Expenditures

Policy makers in Pennsylvania wanted the $12.8 billion lump-sum payment from Abertis/Citi to last as long as possible, preferably the full 75 years of the lease. How long the funds would have lasted would have depended on the investment returns and expenditure strategy; the lease proposal did not set out a timetable or plan for the state to spend the proceeds. While the administration estimated that the principal would generate more than $1 billion a year to pay for infrastructure improvements, the state instead could have opted to spend the principal over a shorter period of time, enabling a more significant short-term infrastructure investment, as is planned in Indiana.

During legislative hearings, several experts-some who favored the lease proposal and others who opposed it-agreed that the principal would likely run out in about 15 years.78

The lack of a well-articulated plan for how to spend the proceeds also was a cause for concern to lawmakers.

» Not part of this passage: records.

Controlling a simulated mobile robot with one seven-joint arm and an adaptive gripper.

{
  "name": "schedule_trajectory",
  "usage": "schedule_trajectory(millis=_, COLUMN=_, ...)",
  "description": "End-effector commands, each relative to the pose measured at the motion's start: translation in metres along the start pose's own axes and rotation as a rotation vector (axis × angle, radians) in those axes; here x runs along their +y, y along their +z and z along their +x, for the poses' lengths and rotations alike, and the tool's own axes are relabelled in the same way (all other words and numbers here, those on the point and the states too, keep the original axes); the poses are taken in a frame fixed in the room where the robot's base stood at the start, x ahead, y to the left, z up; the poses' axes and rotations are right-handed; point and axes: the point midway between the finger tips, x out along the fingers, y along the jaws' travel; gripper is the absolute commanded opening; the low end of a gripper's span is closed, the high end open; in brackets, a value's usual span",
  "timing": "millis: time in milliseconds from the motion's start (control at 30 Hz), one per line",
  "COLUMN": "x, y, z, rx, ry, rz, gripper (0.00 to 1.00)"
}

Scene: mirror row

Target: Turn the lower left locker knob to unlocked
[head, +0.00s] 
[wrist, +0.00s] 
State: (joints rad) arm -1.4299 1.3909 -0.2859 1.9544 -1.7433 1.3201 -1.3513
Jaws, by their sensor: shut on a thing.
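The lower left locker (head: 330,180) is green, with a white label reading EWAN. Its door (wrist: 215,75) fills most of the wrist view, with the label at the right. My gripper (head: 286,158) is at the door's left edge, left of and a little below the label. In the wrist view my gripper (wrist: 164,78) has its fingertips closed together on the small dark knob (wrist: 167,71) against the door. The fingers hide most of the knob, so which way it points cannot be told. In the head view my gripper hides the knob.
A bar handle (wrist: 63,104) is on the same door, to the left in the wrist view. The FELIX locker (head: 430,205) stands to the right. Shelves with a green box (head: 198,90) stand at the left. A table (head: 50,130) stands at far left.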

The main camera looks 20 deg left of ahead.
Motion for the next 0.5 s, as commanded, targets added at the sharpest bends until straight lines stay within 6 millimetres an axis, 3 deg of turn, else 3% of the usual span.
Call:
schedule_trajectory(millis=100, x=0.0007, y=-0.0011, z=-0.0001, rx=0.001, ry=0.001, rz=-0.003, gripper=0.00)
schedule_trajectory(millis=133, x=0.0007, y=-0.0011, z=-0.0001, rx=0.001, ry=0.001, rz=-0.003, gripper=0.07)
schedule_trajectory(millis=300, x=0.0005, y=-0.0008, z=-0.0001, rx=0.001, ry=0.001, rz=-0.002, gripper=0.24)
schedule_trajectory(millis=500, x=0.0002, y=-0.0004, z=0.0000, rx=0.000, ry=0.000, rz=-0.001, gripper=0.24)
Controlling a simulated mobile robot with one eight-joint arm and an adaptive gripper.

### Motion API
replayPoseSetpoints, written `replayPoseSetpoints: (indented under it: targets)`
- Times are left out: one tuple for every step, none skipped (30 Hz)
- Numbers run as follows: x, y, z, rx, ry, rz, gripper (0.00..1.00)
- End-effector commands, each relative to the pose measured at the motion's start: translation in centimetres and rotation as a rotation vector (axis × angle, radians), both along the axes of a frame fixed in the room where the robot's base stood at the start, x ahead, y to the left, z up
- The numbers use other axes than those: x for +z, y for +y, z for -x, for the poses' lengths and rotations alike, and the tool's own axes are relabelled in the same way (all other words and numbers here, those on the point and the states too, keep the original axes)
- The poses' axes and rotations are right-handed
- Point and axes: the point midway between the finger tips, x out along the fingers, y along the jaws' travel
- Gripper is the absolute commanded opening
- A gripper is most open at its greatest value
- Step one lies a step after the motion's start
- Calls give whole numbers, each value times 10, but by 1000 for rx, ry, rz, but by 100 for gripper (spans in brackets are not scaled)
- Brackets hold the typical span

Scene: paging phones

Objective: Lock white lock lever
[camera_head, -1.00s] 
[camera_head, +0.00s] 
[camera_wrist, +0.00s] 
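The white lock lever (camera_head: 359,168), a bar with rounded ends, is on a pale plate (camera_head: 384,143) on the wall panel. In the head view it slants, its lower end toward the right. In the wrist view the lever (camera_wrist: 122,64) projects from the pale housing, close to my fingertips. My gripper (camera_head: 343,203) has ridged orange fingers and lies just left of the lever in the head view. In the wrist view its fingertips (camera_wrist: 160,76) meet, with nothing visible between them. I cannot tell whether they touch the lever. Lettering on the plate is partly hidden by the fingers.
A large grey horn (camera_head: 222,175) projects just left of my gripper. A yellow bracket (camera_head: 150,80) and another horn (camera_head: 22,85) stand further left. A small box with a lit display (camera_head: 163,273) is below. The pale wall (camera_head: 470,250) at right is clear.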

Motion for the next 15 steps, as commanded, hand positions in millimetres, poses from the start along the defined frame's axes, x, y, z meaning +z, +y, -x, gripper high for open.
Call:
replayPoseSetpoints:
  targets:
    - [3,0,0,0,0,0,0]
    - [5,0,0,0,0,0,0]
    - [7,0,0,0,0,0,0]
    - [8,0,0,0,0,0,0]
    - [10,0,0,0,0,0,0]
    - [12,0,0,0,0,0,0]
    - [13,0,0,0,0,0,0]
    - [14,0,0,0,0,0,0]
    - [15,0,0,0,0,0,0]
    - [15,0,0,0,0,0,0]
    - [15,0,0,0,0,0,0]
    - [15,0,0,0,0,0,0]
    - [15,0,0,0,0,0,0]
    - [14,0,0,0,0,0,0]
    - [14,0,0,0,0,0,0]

In both the Chicago Skyway and Indiana Toll Road leases, plans for spending the proceeds were set out from the start; in Pennsylvania, a three-member board of the governor, the budget secretary and the transportation secretary would have been responsible for determining how much would be withdrawn and spent and what it would be spent on. An informal consensus was reached among the governor and other parties to commit to the same proportion of 56 percent highway funding and 44 percent mass transit funding, as in Act 44, but some legislators doubted that future governors and boards would adhere to that. "You know that would be the first pot of money that we'd grab," says Representative Harper.79 States should plan for how to spend lease proceeds. Although those details were not stipulated in the original agreement, Pennsylvania legislators could have added them to the legislation.